Meghalaya allowed to harvest trees
After a gap of nine years, the Centre has approved a "working scheme" of the Khasi Hills District Council (KHADC) to harvest trees in the West Khasi Hills district of the state.
The rampant felling of trees was banned by a verdict of the Supreme Court in 1996.
The verdict of the apex court was of a total ban at that time. However, in 1998 in another landmark judgement, the Supreme Court allowed "harvesting" of trees with prior approval of the Centre.
The KHADC had over the past seven years worked with the Principal Conservator of Forest's office in Shillong, to chalk out the "working scheme".
Most of West Khasi Hills district is sustained by timber trade, with unemployment rising sharply following the Supreme Court's verdict in 1996.
Principal Conservator of Forest VS Nautiyal has said that the KHADC's working scheme to harvest trees in the East Khasi Hills and Ri-Bhoi districts remain to be approved by the Centre.
Only West Khasi Hills' working scheme letter of approval was received on October 27, he said, adding that Nautiyal said that a monitoring group would be set up by his office to oversee the correct implementation of the working scheme.

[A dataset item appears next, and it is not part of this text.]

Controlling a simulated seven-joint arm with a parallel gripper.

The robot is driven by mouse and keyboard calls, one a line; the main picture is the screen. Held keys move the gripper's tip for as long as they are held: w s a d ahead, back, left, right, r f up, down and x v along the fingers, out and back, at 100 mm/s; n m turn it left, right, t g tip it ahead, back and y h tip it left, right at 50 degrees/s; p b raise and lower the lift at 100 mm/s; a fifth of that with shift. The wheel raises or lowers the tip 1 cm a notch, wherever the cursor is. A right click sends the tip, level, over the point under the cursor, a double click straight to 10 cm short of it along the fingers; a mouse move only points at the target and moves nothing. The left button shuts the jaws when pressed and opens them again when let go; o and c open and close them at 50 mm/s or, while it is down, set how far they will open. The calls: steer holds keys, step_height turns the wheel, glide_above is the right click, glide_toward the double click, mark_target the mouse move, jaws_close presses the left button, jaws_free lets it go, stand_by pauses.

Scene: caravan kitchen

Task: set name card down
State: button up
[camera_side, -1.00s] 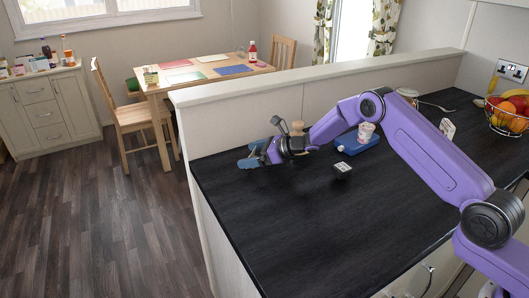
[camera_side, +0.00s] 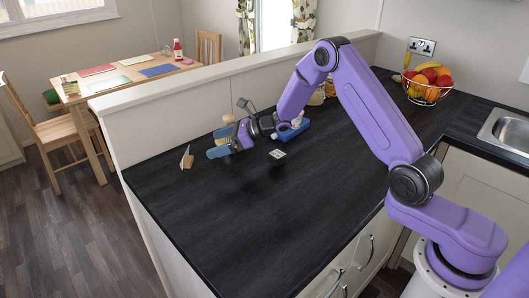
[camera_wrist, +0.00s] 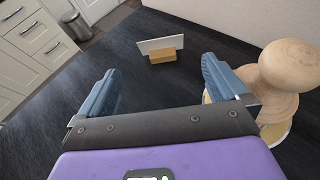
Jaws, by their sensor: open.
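The name card (camera_side: 186,157) stands upright on the dark worktop near its left end. In the wrist view it is a white card (camera_wrist: 150,44) with a small wooden block (camera_wrist: 166,56) at its foot. My gripper (camera_side: 219,144) is low over the worktop, just right of the card. Its blue fingers are apart and empty. In the wrist view the card stands beyond the fingertips of my gripper (camera_wrist: 160,66), between their lines, with a gap and no contact.
A turned wooden object (camera_wrist: 285,75) stands close beside the right finger in the wrist view. A blue item (camera_side: 290,133) and a small black-and-white block (camera_side: 277,154) lie right of my gripper. A fruit basket (camera_side: 428,90) is at the back. The front worktop is clear.

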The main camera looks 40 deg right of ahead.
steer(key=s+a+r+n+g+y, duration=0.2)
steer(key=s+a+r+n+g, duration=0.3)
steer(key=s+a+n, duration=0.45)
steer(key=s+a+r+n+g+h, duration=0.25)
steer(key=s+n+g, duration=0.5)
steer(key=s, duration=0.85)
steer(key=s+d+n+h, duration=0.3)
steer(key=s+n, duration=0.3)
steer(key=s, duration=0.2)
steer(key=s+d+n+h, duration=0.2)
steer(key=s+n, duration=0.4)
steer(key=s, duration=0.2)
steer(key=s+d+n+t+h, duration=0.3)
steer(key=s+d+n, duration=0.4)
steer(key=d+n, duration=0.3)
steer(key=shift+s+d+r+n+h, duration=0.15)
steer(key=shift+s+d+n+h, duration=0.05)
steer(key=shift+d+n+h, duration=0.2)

With Meghalaya being a Sixth Schedule state, most forests here are under the direct control of the district councils. With the approval of the working scheme, people in the district can now cut trees in specific areas earmarked scientifically.
Alternative afforestation measures would also have to be taken up once the felling begins, to offset environmental degradation, which initially led to concerns among various groups and subsequently to the total ban on the felling of trees.